[YOUR TASK]: Reproduce every line of the material below, but drop the pictures.

▬▬▬▬▬▬▬▬▬▬

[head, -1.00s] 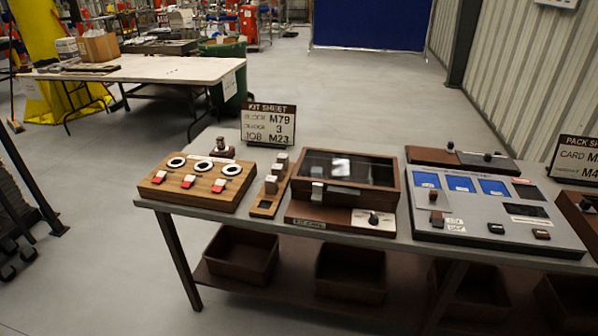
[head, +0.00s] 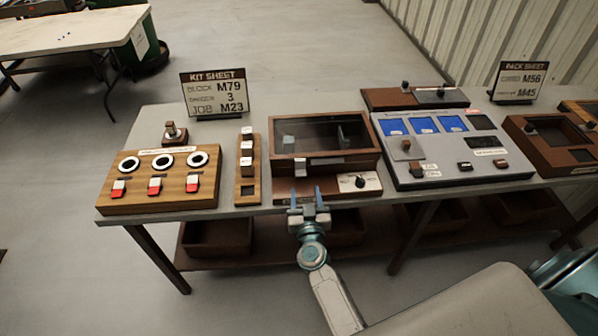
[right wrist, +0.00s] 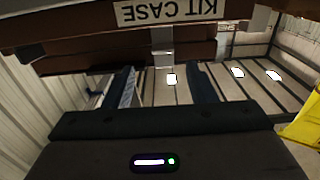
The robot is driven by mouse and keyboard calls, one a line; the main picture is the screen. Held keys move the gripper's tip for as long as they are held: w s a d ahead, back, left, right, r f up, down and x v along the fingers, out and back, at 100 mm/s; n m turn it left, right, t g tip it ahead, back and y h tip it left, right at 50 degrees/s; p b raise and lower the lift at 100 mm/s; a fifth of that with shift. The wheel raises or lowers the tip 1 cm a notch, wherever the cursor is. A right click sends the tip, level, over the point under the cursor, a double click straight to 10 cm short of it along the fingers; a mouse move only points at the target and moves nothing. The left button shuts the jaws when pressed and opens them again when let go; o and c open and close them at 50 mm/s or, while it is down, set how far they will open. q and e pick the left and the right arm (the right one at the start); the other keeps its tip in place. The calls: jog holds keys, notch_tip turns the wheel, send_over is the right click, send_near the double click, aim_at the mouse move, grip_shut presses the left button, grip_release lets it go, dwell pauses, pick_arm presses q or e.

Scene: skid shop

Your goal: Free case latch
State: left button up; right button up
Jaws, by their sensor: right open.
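The kit case (head: 370,162) is a dark brown box with a dark glass lid, which is down. A pale grey latch (head: 302,168) sits on its front face, left of the middle. My right gripper (head: 307,197) is open and empty in front of the case, just below the latch in the picture. In the right wrist view the two dark fingers (right wrist: 164,87) stand apart, with the pale latch (right wrist: 163,58) seen between them, apart from both. The "KIT CASE" label (right wrist: 168,11) shows upside down there. My left gripper is out of view.
A dial (head: 360,182) sits on the case's base, right of the latch. A narrow wooden block rack (head: 247,185) stands left, beyond it a wooden panel (head: 150,200) with red-and-white switches. A grey console (head: 430,178) stands right. Bins sit under the table.

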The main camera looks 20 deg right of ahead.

▬▬▬▬▬▬▬▬▬▬

[THE ANSWER]:
[head, -1.00s] 
[head, +0.00s] 
[right wrist, +0.00s] 
The robot is driven by mouse and keyboard calls, one a line; the main picture is the screen. Held keys move the gripper's tip for as long as they are held: w s a d ahead, back, left, right, r f up, down and x v along the fingers, out and back, at 100 mm/s; n m turn it left, right, t g tip it ahead, back and y h tip it left, right at 50 degrees/s; p b raise and lower the lift at 100 mm/s; a fifth of that with shift. The wheel raises or lowers the tip 1 cm a notch, wherever the cursor is. A right click sends the tip, level, over the point under the cursor, a double click straight to 10 cm short of it along the fingers; a mouse move only points at the target and moves nothing. The left button shuts the jaws when pressed and opens them again when let go; o and c open and close them at 50 mm/s or, while it is down, set how far they will open. q and e pick the left and the right arm (the right one at the start); the other keeps its tip in place. The calls: jog holds keys, notch_tip turns the wheel, send_over is the right click, send_near the double click, aim_at the mouse move, grip_shut presses the left button, grip_release lets it go, dwell pauses, pick_arm presses q or e.

Scene: skid shop

Your goal: Free case latch
State: left button up; right button up
Jaws, by their sensor: right open.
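The kit case (head: 370,162) is a dark brown box with a dark glass lid, which is down. A pale grey latch (head: 302,168) sits on its front face, left of the middle. My right gripper (head: 307,197) is open and empty in front of the case, just below the latch in the picture. In the right wrist view the two dark fingers (right wrist: 164,87) stand apart, with the pale latch (right wrist: 163,58) seen between them, apart from both. The "KIT CASE" label (right wrist: 168,11) shows upside down there. My left gripper is out of view.
A dial (head: 360,182) sits on the case's base, right of the latch. A narrow wooden block rack (head: 247,185) stands left, beyond it a wooden panel (head: 150,200) with red-and-white switches. A grey console (head: 430,178) stands right. Bins sit under the table.

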The main camera looks 20 deg right of ahead.

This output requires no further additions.